Aunque ha sido escasamente reportado por los medios, la Comisión de Educación de la Cámara de Diputados ha estado votando estas últimas dos semanas el proyecto de reforma a la Educación Superior. Los temas que movilizaban a los líderes estudiantiles en 2011, que fueron portadas y titulares durante semanas, que el gobierno durante su campaña hizo suyos y que terminaron en la elección de dos diputados que integran dicha comisión, hoy pasan sin pena ni gloria por una tramitación legislativa tan extensa como dispersa y soporífera.

¿Qué pudo haber causado esto? Tres cosas parecen obvias. En primer lugar, técnicamente el proyecto de ley ha sido considerado deficiente por prácticamente la totalidad de los actores del sistema educacional. La Comisión Nacional de Acreditación y el Consejo Nacional de Educación se han manifestado profundamente críticos no solo de la calidad del proyecto sino de su factibilidad práctica. El proyecto resulta utópico hasta en sus provisiones más básicas. Las distintas agrupaciones de universidades también se han manifestado en contra. El proyecto ha terminado siendo tan difícil de defender técnicamente que el rector de la Universidad de Chile, uno de los principales promotores de la reforma, ha limitado su discurso público a acusar a otros de bloquear los cambios. No ha podido defender ninguna virtud del proyecto, más allá del hecho de que existe. La Universidad Católica y el G9 han sido claros en su disconformidad, y se han concentrado en el nuevo frente que el mismo gobierno ha abierto al querer legislar en favor de un trato preferente a las universidades estatales. Lo que sorprende es que las mismas universidades estatales no han demostrado mucho entusiasmo por el proyecto que supuestamente las favorece, haciendo prever una tramitación difícil.

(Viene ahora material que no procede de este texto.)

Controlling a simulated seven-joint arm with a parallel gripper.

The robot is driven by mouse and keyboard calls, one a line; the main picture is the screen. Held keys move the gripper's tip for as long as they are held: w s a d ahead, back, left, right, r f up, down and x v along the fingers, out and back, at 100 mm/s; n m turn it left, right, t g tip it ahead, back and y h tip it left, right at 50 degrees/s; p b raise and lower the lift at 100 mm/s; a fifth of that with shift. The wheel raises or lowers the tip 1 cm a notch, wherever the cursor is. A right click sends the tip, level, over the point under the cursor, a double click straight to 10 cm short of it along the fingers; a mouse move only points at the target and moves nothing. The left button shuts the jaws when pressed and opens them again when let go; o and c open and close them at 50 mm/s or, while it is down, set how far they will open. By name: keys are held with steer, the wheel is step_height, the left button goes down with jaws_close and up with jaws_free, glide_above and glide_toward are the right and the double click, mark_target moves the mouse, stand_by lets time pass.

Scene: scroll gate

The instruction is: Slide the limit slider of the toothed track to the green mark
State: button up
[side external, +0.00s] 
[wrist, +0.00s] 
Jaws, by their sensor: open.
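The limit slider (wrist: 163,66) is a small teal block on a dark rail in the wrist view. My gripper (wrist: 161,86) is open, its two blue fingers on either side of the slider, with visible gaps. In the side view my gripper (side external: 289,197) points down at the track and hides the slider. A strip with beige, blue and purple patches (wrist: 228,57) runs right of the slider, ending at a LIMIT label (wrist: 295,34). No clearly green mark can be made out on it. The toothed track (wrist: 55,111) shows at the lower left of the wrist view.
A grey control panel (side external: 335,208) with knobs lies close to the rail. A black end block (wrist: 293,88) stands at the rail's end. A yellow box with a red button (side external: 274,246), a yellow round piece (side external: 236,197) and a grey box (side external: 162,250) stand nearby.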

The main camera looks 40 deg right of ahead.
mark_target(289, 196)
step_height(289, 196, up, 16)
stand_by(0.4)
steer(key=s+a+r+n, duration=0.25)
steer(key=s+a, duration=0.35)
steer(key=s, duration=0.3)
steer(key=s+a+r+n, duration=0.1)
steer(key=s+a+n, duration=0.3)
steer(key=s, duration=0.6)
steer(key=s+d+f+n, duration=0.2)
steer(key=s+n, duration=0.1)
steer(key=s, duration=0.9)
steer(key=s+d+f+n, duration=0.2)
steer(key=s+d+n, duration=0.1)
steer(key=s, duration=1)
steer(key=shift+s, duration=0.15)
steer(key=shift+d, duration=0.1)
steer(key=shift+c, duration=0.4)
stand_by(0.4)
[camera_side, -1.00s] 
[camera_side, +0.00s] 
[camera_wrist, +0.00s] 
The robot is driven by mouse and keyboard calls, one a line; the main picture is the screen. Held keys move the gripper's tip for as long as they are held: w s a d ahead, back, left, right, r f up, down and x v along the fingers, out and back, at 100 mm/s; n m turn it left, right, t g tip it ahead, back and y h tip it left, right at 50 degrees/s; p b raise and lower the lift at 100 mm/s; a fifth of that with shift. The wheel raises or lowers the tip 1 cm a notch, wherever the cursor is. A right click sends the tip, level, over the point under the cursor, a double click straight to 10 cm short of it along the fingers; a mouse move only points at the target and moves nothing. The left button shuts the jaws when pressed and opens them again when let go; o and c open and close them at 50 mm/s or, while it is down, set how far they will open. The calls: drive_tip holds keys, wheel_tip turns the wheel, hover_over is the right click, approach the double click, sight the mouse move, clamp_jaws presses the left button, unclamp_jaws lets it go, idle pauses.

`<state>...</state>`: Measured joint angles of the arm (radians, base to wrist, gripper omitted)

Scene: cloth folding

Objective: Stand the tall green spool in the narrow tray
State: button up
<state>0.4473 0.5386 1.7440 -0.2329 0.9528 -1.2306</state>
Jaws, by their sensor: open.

En segundo lugar, el gobierno cometió un error estratégico al adelantar la gratuidad a través de una glosa presupuestaria y disociarla de la reforma a la institucionalidad y la regulación del sector. Las elecciones presidenciales y parlamentarias ya capturaron la agenda de los diputados y la promesa de la gratuidad, más mal que bien, ya se cumplió. Es por eso que el gobierno se ve obligado a "subir las apuestas" cada año, prometiendo incrementar a 60% de los más vulnerables la cobertura de la gratuidad por glosa y así seguir haciendo atractiva su política para las campañas de los legisladores. Esto, con plena conciencia que las instituciones de calidad que han adscrito a la gratuidad tienen déficits financieros que se agravan cada año, y que empeorarán si la promesa presidencial se cumple. Toda la atención, entonces, se ha movido a la Ley de Presupuestos 2018, donde se disputará aisladamente el asunto de la gratuidad, pensando en votos más que en estudiantes.

En tercer lugar, es claro que la próxima etapa de tramitación, el Senado, es un escenario diferente. La discusión volverá a tomar altura, se revisarán principios y visiones, y se deberán buscar soluciones con altura de miras y sentido de realidad a los verdaderos problemas de la educación superior. Y es probable que el proyecto del gobierno se quede corto. La discusión del CAE deberá dejar de ser un puñado de consignas, chantajes políticos y promesas, y habrá que mirar los números. Se deberá sopesar si acaso nuestro sistema de educación superior puede sobrevivir, si lo público se limita a lo estatal, y si el gobierno puede seguir simplemente ignorando a las universidades fuera del CRUCH y sus cientos de miles de estudiantes. No se podrá eludir el déficit financiero de las universidades adscritas a la gratuidad, ni que cada instrumento de financiamiento nuevo que propone el gobierno introduce nuevas discriminaciones arbitrarias. Esperemos que el Senado esté a la altura.

Así, lo que ocurre en la Cámara parece ser solo un juego de luces. Parece que todos se han dado cuenta, menos ellos.